The Sweet Christian Bride

Married Postcards

by admin on July 19, 2012 in Communication, Gifts and Favors, Logistics, Thank You with 1 Comment

Don’t you love sifting through the plethora of credit card offers and penny saver coupons to actually find in your mail an real letter or card addressed to you?  In the normal inundation of junk mail, it’s so nice to find a hand-addressed letter from an actual person.

Your wedding has been prime opportunity to delight your guests with personal mail in their boxes, but when your wedding is over, you can create the same opportunity for yourself by giving people your new address.

Usually a bride and groom will announce their new address to their friends and family through the return address on their thank you notes or through a formal address insert into the thank you note.  Brides and grooms who have been writing thank you notes along the way might instead opt to send out a “We’ve Moved” card or highlight their new address in their Christmas cards.  Those are certainly convenient ways to update your information, but they don’t actively create opportunity for your guests to send you a note in return.

At a recent wedding, I learned a new idea.  The couple created an entryway before the ceremony location in order to funnel guests through various important items and displays.  In the entryway were the guest book, the programs, water bottles (outdoor wedding on a hot day) and various printed materials.  One of those printed materials was a postcard.

The postcard had a picture of the bride and groom and the words, “Can’t wait to hear from you!” on one side.  On the other was their pre-printed, new address.  It was so clever!

Had they just printed out new address cards for our files, I would have done exactly that—file it.  Come Christmas time, I would have appreciated having it so I could send them a Christmas card, but writing notes is not a natural thing for me to do.  I would not have thought to send them one just because.  Having a pre-addressed post card, however, is perfect.  After I update their address in my files, why would I throw away a perfectly good postcard?  All the work is already done.  All I have to do it jot down something short, stick a stamp on it, and drop it in the mail.
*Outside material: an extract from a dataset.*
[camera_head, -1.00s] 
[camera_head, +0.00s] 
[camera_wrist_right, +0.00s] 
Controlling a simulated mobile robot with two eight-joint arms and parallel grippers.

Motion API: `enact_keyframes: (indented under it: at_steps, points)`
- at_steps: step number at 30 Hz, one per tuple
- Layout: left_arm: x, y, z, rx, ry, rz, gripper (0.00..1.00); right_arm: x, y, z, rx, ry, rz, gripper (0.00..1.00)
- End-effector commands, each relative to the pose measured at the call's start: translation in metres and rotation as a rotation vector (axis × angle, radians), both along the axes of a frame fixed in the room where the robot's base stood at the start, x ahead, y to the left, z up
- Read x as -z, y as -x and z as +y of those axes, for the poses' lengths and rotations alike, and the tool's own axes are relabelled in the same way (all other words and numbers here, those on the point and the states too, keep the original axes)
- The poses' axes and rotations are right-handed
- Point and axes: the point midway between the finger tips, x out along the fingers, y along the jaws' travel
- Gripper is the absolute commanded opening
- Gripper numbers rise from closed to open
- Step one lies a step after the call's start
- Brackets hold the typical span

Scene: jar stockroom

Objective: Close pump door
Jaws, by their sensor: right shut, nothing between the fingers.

I know that brides (and probably grooms too) often wonder what people thought of their weddings.  After putting so much time, effort, and money into planning them, brides whisk off to their honeymoon and return a week or two later without ever hearing feedback on something that was so important to them.  Knowing that, I want to take the opportunity to tell the bride and groom what I loved about their wedding.   Maybe your guests would do the same if you gave them a married-address postcard.